The server sends the certification chain. The client must verify that the presented certificate is reliable:
checking a digital signature performed with the private key of the server certificat
the certificate is issued by a trusted CA. Is supposed that client has a trust store with the root certificates of the certification authorities it trust. The client builds the certification chain presented by server until it finds the root certificate in local truststore
You can perfectly skip the sending of certificates from the server in the second step step if client has a copy of the server certificate in a local truststore
I am trying to understand possible attack scenarios. Consider doing online banking, and suppose a certificate has been compromised. In such as case, the bank is not criminal, but they have been hacked and have to issue a new certificate. Is this reasonable?
In this scenario the attacker could make a MITM attack. The certificate must be revoked by CA and client should check revocation. This is out of scope of TLS
If you consider that the bank itself is corrupt, then it seems to me there is no point in worrying about the certificate since they have your money and can just steal it. If the entity you are dealing with goes criminal, does the certificate matter?
Seems in this case the certificate is the least of the problems...
Under what circumstances can certfiicates be revoked?
Each CA stablish its own procedure. There is no a standard but there are "good practices": When certificate data changes (e.g email) or becomes invalid (Representative of a company), after a renewal revoke the older one, when key is compromised or certificate is lost
Would it be possible instead to keep all certificates stored on the client, but check a timestamp with a trusted server?
Yes it is possible as commented above: Verify a digital signature, verify revocation and stablish a refreshing mechanism
But if you're looking for performance comparing with TLS, the session resumption will probably have better results

Ok to accept self-signed certificate if I control both server and client?

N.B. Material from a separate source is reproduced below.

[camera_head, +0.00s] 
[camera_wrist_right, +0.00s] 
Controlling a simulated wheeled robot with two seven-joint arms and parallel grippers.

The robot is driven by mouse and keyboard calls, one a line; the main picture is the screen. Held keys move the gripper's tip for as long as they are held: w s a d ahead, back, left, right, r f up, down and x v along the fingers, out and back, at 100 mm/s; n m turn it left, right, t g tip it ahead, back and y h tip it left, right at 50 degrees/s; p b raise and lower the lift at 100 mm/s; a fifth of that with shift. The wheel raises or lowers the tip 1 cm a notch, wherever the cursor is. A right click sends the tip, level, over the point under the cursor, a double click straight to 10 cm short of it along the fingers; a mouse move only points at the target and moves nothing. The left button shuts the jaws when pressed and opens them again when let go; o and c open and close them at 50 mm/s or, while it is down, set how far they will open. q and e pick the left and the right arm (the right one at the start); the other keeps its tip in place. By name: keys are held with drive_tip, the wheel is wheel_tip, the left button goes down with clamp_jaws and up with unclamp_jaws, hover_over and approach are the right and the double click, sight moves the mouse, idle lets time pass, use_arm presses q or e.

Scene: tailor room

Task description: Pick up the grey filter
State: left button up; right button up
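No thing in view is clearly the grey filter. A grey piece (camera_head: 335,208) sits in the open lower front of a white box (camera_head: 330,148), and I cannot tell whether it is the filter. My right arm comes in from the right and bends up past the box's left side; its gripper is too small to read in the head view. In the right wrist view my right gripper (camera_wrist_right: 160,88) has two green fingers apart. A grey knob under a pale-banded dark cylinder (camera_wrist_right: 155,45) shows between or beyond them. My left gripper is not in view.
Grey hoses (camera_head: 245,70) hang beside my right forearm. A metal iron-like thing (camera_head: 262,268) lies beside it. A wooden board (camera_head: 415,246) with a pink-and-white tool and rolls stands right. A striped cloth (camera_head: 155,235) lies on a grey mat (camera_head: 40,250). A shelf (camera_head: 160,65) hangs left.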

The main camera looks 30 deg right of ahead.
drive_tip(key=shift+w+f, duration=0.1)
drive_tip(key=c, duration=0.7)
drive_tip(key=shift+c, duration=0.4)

I have an app going into production. It has a java client and a java server, both of which are always the same, and under my team's control. We are using https.
Is it OK in this situation to issue a self-signed certificate and accept it on the client? Is there any risk there?
HTTTPS is to protect the connection between server and client and you don't control this connection fully just by controlling both server and client. If you accept any self-signed certificate just because you control server and client then you would also accept a certificate from a man in the middle, i.e. this would be insecure.
What you can do is to hard code the expected certificate in the client, i.e. certificate pinning. This way you only accept this specific certificate and a man in the middle attack using another certificate is not possible.

Use multiple SSL certificates per domain with HAProxy

When the SSL certificate is revoked, some browsers (including modern ones) don't fetch the new certificate from the server, so about 0.1% of the clients are getting "Revoked certificate" error page and they can't access the service securely. The problem on the client side is solved by clearing browser's cache. However not everybody does it. Most people just close the page as fast as they can, as the error message tends to say "the authenticity of the received data could not be verified" and "report this broken site"..
Is there a way to configure HAProxy, which is working as SSL offloader in front of the web server cluster, to allow connections to be established using the "old" certificate, while all the negotiations and renegotiations are served using the "new" certificate?
P.S. This problem is partially caused by HAProxy SSL session cache, which is crucial with our load, so it can't be disabled.
The certificate of he server is sent inside each full handshake and a validation of the certificate is only done when a certificate is received and is done against the received certificate, not anything cached. But, it might happen that clients refuse to establish a connection if the fingerprint of the certificates does not match the one they've received earlier within the browser session. Or it might be, that they use implicit certificate pinning (with a browser extension), which will detect if the new certificate conflicts with an earlier received certificate and complain about it.
There is nothing you can do about it. All you get from the client at the start of the SSL handshake is the ClientHello record. This might contain the name of the target host (if SNI is used) but there is no information about any old certificates the client might have seen. This means, that the server has no information on which it could decide, if it should send the new or the older certificate for the same hostname.

Verify what client authentication certificates are sent to server?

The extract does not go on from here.